**Provided material:**
****************************************
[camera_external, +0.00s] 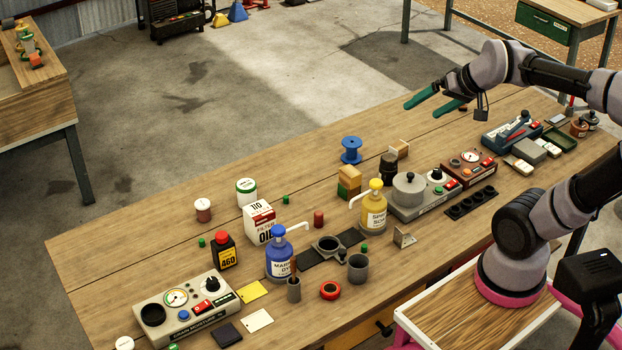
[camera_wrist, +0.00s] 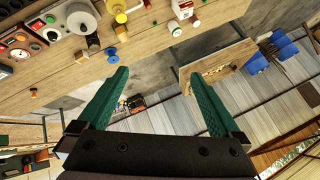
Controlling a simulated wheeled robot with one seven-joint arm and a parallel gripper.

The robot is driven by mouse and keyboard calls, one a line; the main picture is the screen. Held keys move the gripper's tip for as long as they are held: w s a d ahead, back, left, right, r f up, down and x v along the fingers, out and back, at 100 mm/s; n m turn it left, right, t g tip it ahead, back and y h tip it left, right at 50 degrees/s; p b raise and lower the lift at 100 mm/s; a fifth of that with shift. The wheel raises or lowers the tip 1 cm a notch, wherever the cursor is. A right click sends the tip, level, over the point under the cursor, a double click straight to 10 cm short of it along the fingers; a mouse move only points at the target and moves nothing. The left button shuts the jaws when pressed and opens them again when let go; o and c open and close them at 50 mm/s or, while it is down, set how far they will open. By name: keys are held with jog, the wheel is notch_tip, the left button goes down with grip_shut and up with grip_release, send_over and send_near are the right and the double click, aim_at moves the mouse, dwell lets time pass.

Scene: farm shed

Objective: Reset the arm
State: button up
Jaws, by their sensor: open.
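My gripper (camera_external: 428,102) with green fingers is open and empty. In the external view it hangs in the air over the far right part of the wooden workbench (camera_external: 300,180), pointing left. In the wrist view the two green fingers (camera_wrist: 150,90) stand wide apart, with the floor and the shed wall showing between and beyond them. My arm reaches in from the right edge. No object touches the fingers.
Below and left of my gripper are a blue spool (camera_external: 351,150), a pot (camera_external: 409,189) on a grey device and a yellow soap bottle (camera_external: 374,207). A blue-lever device (camera_external: 512,132) stands right. A moisture meter (camera_external: 187,308) sits at the near left. Air around my gripper looks clear.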

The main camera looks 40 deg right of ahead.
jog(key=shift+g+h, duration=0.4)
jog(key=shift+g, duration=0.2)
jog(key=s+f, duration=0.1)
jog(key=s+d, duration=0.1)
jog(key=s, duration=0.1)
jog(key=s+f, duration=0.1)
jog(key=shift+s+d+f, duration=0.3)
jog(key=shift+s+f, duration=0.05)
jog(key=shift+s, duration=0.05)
****************************************
**Problem description:**
Give again, exactly, the lines from the start of the data through the one holding "Controlling a simulated"; omit the pictures.

**The response:**
[camera_external, +0.00s] 
[camera_wrist, +0.00s] 
Controlling a simulated wheeled robot with one seven-joint arm and a parallel gripper.

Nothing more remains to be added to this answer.